Steady. Stable. That may sound boring. But Kevin James, senior vice president and principal with the Columbus, Ohio, office of Colliers International, says that no word better describes Ohio’s capital city right now.
And in times of economic turmoil, steady is pretty good.
“We are a stable, steady market,” James said. “Having the state capital here always helps. We have Ohio State University here, too, which is, year after year, one of hte largest universities in the country. We have prestigious research centers here. Big companies are headquartered here. The college graduates are constantly staying in Columbus and getting jobs here. That helps keep us stable.”

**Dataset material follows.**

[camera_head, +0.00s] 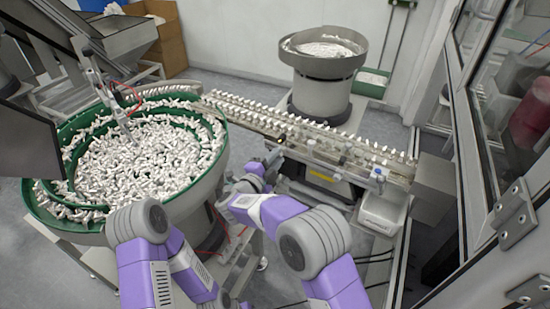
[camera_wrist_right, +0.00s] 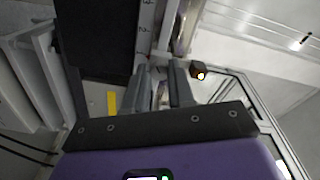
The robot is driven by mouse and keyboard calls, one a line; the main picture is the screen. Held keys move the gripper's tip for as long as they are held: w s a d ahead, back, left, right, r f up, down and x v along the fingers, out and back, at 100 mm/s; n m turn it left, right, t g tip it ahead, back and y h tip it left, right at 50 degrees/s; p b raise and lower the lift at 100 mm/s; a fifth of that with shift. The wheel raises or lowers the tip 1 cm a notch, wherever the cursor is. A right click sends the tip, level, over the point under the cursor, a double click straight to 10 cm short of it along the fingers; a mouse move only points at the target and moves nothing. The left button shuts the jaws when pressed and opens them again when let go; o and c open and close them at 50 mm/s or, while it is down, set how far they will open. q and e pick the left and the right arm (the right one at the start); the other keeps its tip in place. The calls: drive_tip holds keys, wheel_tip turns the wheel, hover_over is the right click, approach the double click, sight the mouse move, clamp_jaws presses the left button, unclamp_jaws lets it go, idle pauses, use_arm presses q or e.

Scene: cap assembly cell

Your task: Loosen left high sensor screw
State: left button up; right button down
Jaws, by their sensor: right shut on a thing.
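My right gripper (camera_head: 273,158) is at the near side of the feed rail, around its middle, in the head view. In the right wrist view its two fingers (camera_wrist_right: 160,82) close around a small part at the rail, taken as the left high sensor screw; the fingers mostly hide it. A small dark sensor (camera_wrist_right: 199,71) with a lit orange-white end sits just right of the fingertips. In the head view a small dark sensor (camera_head: 281,138) sits on the rail's near edge just above the gripper. My left arm is folded at the lower left; its gripper is not seen.
The feed rail (camera_head: 340,171) carries a row of white caps. A green-rimmed bowl (camera_head: 224,150) full of white parts stands left, close to my arms. A steel bowl feeder (camera_head: 322,92) stands behind the rail. A framed glass panel (camera_head: 468,150) bounds the right.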

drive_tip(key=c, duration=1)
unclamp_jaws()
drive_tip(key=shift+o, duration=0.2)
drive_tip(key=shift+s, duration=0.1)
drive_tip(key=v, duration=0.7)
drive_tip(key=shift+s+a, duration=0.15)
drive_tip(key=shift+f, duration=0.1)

Columbus isn’t unusual in this way. Many of the markets that Midwest Real Estate News covers can be called stable. Madison, Wis, for instance, features many of the same factors that benefit Columbus: It has its own Big 10 university and is also the state capital. It, too, benefits from the annual influx of smart, talented graduates who find jobs in the city.

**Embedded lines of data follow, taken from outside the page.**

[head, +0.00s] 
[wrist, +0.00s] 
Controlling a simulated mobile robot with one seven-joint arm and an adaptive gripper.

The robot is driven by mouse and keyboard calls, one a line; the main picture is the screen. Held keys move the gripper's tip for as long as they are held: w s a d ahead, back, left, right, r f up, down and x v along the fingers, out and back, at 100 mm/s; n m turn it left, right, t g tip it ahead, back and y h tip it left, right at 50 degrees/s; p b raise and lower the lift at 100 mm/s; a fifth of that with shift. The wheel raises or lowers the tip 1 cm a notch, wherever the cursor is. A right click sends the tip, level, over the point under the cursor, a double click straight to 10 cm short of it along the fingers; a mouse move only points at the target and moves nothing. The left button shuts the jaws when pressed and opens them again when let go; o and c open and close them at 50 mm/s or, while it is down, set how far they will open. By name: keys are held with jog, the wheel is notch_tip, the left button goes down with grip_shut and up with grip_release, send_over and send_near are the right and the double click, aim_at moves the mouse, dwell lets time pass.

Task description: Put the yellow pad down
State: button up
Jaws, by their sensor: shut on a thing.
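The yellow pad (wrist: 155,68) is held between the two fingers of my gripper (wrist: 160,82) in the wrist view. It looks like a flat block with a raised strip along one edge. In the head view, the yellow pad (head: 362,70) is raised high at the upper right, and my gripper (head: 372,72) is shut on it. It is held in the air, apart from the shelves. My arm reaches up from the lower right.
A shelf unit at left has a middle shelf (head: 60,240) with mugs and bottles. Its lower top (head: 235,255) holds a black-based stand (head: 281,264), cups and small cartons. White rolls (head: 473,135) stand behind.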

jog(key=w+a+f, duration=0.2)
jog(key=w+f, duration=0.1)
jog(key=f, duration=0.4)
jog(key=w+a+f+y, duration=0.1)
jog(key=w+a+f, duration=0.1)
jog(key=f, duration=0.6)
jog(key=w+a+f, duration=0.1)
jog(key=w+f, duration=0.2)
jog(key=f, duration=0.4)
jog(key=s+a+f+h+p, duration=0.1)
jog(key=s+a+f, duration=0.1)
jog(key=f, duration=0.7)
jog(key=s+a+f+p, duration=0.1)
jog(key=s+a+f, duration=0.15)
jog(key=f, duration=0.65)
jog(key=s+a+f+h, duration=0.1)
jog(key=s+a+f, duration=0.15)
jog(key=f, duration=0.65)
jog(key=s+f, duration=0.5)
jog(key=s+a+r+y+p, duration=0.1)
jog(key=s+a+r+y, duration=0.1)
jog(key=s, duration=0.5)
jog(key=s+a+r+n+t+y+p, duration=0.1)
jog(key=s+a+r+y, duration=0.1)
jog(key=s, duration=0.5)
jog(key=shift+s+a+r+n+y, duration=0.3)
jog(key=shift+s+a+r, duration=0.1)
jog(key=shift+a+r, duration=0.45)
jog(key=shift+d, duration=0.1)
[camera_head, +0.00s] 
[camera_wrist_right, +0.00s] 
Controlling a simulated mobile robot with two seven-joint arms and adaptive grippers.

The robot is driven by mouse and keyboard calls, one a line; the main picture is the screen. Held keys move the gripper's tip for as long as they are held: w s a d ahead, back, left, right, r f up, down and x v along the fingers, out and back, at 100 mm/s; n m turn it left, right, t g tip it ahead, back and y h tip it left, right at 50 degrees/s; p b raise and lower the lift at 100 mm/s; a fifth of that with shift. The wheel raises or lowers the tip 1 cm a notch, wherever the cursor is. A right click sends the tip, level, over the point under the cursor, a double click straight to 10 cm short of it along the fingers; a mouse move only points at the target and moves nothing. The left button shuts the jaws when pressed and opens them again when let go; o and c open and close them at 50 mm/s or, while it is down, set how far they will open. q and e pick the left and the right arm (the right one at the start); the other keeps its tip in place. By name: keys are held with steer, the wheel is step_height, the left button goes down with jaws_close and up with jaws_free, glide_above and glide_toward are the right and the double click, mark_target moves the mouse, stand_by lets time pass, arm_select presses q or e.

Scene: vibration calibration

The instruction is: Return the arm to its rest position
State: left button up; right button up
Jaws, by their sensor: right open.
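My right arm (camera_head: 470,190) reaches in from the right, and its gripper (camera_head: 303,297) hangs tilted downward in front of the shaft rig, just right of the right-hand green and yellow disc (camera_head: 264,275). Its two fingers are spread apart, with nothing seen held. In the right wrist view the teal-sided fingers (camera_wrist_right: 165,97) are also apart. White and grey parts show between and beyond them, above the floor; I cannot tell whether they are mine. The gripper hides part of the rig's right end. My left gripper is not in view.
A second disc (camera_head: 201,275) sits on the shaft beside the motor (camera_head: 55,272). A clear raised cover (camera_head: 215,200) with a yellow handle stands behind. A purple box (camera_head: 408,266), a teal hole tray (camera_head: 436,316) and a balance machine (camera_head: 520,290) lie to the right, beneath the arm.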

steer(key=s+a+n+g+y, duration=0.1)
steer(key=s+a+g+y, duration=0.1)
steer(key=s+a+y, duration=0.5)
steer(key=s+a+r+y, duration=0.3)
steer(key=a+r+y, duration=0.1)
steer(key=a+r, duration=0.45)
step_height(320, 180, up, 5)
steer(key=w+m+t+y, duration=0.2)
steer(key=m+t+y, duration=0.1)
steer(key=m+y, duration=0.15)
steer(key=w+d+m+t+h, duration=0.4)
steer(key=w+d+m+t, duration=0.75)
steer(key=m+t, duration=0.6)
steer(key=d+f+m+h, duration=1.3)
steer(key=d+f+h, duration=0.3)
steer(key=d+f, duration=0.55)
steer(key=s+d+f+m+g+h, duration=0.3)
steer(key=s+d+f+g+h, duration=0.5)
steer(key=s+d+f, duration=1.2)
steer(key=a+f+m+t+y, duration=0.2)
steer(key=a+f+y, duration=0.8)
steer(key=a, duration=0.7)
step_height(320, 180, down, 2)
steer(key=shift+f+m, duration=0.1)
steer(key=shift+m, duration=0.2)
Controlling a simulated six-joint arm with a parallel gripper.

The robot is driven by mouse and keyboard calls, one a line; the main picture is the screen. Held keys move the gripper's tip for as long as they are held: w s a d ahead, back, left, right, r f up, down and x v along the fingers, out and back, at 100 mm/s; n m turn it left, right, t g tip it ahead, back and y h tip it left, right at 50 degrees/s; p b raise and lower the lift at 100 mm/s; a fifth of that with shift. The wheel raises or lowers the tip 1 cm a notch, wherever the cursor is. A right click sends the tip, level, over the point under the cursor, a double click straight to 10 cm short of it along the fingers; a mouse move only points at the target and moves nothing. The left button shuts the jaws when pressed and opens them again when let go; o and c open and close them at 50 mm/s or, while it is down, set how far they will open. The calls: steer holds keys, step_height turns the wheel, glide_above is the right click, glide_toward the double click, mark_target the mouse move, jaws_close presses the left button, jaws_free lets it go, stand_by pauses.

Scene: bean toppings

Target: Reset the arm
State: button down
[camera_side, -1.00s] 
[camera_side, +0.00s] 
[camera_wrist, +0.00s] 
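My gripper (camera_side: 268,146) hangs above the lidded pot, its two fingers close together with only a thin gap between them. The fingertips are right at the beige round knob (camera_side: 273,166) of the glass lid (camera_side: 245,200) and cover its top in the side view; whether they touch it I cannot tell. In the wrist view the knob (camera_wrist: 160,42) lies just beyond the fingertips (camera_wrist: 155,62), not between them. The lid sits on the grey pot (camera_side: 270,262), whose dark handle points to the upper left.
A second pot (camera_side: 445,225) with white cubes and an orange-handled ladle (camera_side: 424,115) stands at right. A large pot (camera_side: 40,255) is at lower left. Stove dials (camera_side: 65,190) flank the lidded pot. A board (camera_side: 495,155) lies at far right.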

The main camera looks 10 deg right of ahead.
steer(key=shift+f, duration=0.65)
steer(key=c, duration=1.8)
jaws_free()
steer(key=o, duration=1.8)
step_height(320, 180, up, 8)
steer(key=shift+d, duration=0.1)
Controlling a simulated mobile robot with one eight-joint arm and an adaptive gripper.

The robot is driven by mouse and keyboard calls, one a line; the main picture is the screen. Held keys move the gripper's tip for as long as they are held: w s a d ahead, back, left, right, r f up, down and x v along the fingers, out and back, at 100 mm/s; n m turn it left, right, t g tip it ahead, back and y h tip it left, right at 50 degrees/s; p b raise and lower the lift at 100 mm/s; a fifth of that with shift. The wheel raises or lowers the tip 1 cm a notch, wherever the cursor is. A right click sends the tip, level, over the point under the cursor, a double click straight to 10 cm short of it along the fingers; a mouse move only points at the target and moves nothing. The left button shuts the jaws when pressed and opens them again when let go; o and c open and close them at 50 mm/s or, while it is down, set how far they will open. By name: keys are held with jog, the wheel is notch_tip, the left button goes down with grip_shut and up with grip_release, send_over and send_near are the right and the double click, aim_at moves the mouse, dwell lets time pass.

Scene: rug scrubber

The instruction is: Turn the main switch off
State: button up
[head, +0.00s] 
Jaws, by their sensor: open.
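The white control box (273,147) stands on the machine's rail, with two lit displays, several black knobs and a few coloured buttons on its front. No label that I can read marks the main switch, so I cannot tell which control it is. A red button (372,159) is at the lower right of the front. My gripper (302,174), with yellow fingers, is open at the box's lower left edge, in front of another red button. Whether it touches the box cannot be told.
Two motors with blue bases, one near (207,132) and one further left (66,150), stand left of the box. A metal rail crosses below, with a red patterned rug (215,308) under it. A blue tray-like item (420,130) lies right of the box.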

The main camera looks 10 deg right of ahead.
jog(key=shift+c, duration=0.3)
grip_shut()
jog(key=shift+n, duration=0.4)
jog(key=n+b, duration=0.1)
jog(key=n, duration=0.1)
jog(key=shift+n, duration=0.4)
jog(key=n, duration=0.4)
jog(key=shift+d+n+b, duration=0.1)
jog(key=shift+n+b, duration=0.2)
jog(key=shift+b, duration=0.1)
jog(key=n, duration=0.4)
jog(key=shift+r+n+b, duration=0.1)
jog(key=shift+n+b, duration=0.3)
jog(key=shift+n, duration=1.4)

This steady nature often sounds dull, especially during boom times. When commercial property values are soaring on the coasts, they seem to plod along in much of the Midwest.
But when the national economy sours? We’ve all seen the bottoms that markets on the coasts have suffered. In the Midwest? Sure, our markets suffered during the recession and its aftermath. Our markets are still suffering. But they didn’t fall quite as hard. And much of the credit to that goes to the conservative, steady nature of their commercial real estate markets.
Call that boring if you’d like. But James — and the other commercial real estate pros I’ve interviewed — also call it smart. Stable real estate markets look awfully good these days.